Admitindo o Estado como responsável objetivamente pelos atos de seus agentes, no exercício de suas funções, insere-se nestes os juízes no exercício de suas funções jurisdicionais.
A demora em pôr fim ao processo não é um problema apenas do Judiciário brasileiro, mas, conforme já demonstrado, de quase todos os países. Cappelletti, em relação à justiça italiana chegou a dizer que esta é que nem um relógio quebrado que deve ser batido e sacudido. [54]
A prestação jurisdicional tardia é "explicada" por vários problemas que cercam o judiciário. Tentando enumerá-los dispõe Rui Stoco:
Inúmeras são as causas, em um extremo, na legislação ultrapassada, anacrônica e extremamente formal; passando pela penúria imposta a esse Poder, diante da quase inexistência de verba orçamentária para sua dinamização, modernização e crescimento; encontrando justificação no excessivo número de recursos previsto na legislação processual e nas inúmeras medidas protelatórias postas à disposição das partes e terminando no outro extremo, qual seja, a conhecida inexistência de magistrados, membros do Ministério Público, Procuradores da República e do Estado para atender à enorme quantidade de feitos em andamento. (55)

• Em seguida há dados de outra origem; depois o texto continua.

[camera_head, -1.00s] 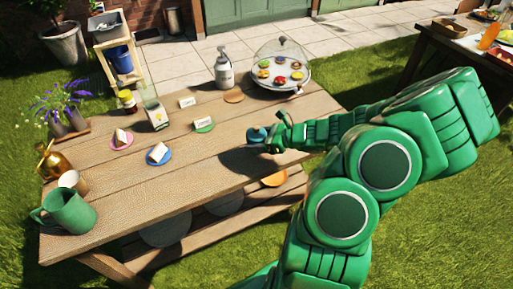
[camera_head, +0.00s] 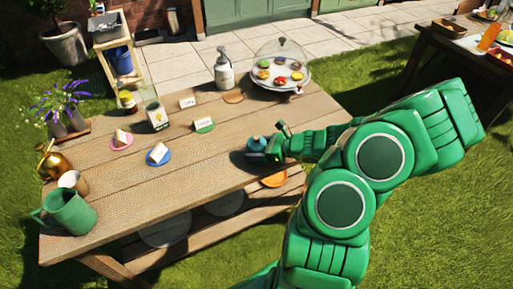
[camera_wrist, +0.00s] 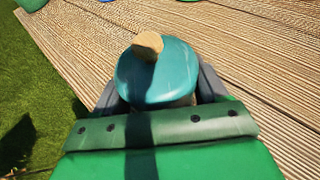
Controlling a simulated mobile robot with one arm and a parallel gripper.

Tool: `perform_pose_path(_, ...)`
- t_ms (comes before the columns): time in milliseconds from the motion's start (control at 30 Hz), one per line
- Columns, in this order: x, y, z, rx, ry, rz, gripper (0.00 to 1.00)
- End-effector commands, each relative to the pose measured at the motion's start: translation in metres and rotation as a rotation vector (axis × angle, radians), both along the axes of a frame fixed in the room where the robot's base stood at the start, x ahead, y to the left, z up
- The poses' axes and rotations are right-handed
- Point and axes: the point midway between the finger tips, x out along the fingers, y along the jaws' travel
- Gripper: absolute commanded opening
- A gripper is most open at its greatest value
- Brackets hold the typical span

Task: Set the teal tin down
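The teal tin (camera_head: 256,143) has a round teal lid with a pale wooden knob. In the wrist view the lid (camera_wrist: 165,80) fills the space between my two grey fingers and hides most of the body below. My gripper (camera_head: 268,148) is around the tin, with a finger on either side, and appears shut on it. The tin looks upright, at or just above the wooden table (camera_head: 200,180) near its front right edge. Its shadow lies close beside it. I cannot tell whether its base touches the planks.
A domed cake stand (camera_head: 281,70) and a pump bottle (camera_head: 223,70) stand behind. Planks left of the tin are bare.

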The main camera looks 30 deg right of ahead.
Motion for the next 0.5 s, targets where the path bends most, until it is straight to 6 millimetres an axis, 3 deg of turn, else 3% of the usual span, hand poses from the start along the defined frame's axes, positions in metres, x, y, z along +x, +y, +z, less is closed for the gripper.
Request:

As explicações utilizadas para a prestação jurisdicional intempestiva já não são mais aceitas de forma tácita pelos jurisdicionados. Uma vez que o Estado puxou para si o dever de prestar a tutela jurisdicional, deve este se organizar para exercê-la de forma eficiente, efetiva e célere. Não pode o Estado escusar-se de seus deveres, a não ser que a demora na sua atividade tenha ocorrido por fatos supervenientes a sua função.
A jurisdição prestada de forma tardia acarreta problemas não só para os jurisdicionados, mas também para o desenvolvimento econômico do país.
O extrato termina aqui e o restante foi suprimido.